A Bit of Conlanging

A Bit of Conlanging

I’ve set aside plot-work for The Curse of Steel for the moment, so I can once and for all get the constructed-language work for that story knocked out. The idea is that my protagonist is going to encounter not only her own culture but several others as well, most of them somewhat related to her own in linguistic terms. Kind of like an Iron-Age Celt visiting Latin-speaking or Greek-speaking areas; the languages wouldn’t be intelligible to her, but names and some bits of vocabulary would sound hauntingly familiar. I’m also aiming for the reader to feel comfortable with the names they find in the story, which suggests not wandering too far from the Indo-European tree.

The procedure I’m working is to develop a partial constructed language that’s somewhat reminiscent of Proto-Indo-European (PIE), and then to apply a consistent set of sound-change laws and grammatical changes to generate words in two or three daughter languages.

Not at all difficult, especially once I’ve developed some computer tools to automate the process, but it is kind of detail-driven and time-consuming. The biggest potential pitfall is trying to imitate PIE too closely. One thing we do know about the reconstructed PIE language is that it made Classical Greek or Sanskrit look simple in comparison. My constructed languages for this project are going to be a lot less fiddly and complex. They’re just going to be naming languages, for the most part, so I don’t need to have a bunch of linguistic complication, I just need to be able to hint at it in a plausible manner.

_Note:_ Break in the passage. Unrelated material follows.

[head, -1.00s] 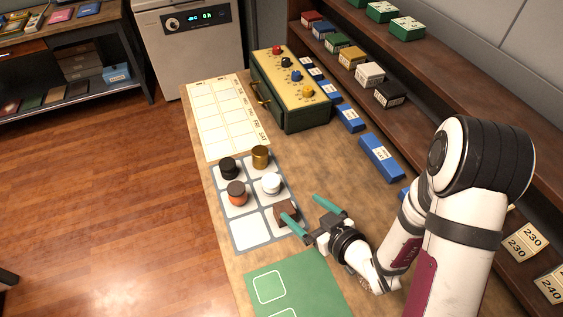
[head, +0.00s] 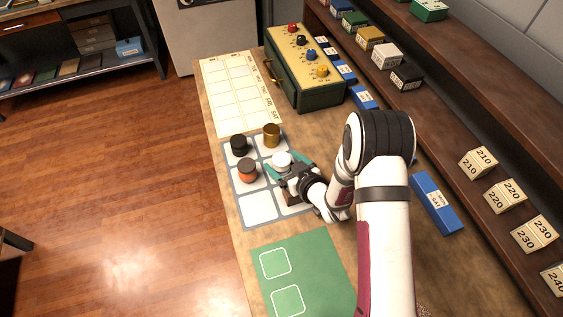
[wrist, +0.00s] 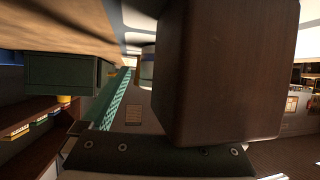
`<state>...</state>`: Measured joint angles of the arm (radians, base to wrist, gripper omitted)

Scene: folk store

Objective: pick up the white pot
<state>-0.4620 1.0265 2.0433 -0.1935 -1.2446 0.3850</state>
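The white pot (head: 281,159) stands on the pale grid mat (head: 257,208), in its right column. My gripper (head: 284,163) is low over the mat and open. In the head view its teal fingers reach to either side of the pot; whether they touch it I cannot tell. In the wrist view a brown block (wrist: 225,75) fills the middle and hides one finger. A teal finger (wrist: 115,100) shows to its left. A sliver of the white pot (wrist: 147,72) shows beside the block.
A black pot (head: 239,145), a brass pot (head: 271,135) and an orange pot with a dark top (head: 247,171) stand close by on the mat. The brown block sits just under my wrist. A green box with knobs (head: 305,85) stands behind. A green board (head: 300,268) lies in front.

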So far I’ve developed a tool (a Perl script of about 120 lines) to generate all the “legal” word roots in the ur-language (about 150,000 of them, more than I’ll ever use). I’ve dumped all of those into an Excel spreadsheet which now serves as my master list for future lexicon-building.

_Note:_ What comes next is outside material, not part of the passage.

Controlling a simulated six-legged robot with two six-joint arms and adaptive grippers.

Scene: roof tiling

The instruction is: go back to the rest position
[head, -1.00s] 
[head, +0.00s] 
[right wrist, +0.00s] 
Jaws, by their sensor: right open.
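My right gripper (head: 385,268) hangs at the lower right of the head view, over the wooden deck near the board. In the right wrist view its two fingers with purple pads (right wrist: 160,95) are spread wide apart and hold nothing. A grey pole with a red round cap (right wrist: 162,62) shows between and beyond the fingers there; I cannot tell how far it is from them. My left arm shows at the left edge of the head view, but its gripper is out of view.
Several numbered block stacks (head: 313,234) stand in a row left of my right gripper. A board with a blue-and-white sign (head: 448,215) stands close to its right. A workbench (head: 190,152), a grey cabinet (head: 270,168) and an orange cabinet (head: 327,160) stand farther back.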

I’m currently working on a partial description of the ur-language, with special attention to morphology: just how do you form verbs or nouns from word roots, how do the verbs conjugate, how do the nouns decline, and so on. As soon as that’s more or less finished, I’ll be building another Perl script (or maybe two) to automatically generate verb conjugations or noun declensions as needed.

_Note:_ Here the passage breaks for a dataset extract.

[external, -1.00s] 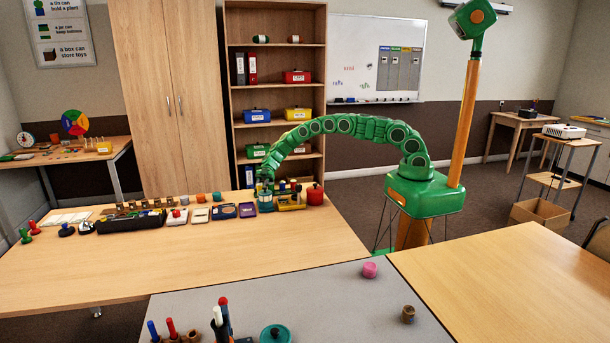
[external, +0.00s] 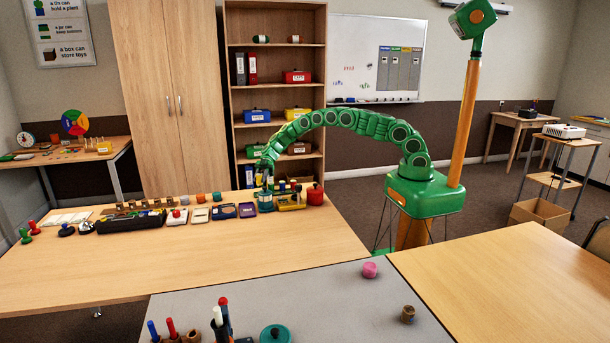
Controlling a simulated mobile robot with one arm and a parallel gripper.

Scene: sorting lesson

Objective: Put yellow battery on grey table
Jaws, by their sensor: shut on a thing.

The last step will involve developing two or three sets of sound-change laws, so I can take completed words in the ur-language and create daughter-language words from them. Another Perl script for that, I think.

Once all this work is done, my constructed-language workflow will get a lot simpler, and hopefully more consistent. Do I need a name or a bit of exotic vocabulary? Build a word in the ur-language, by selecting a legal root from the list and applying the defined morphology rules. Then run that through the sound-change script to generate final lexicon entries. Everything goes into a set of Excel spreadsheets, so I can sort and massage the results as needed. If I ever feel like tweaking the structure a bit, it becomes easy to modify the scripts and re-run everything.

I find when working on world-building, having the technical knowledge necessary to produce plausible detail isn’t the most important thing. That part is relatively easy. The hard part is scoping the task so that you can plan it out from start to finish, and then having the discipline to finish the task and move on. World-building is a neat hobby. If your goal is to actually write stories, you can’t permit yourself to get buried in the world-building. As I’ve learned to my cost.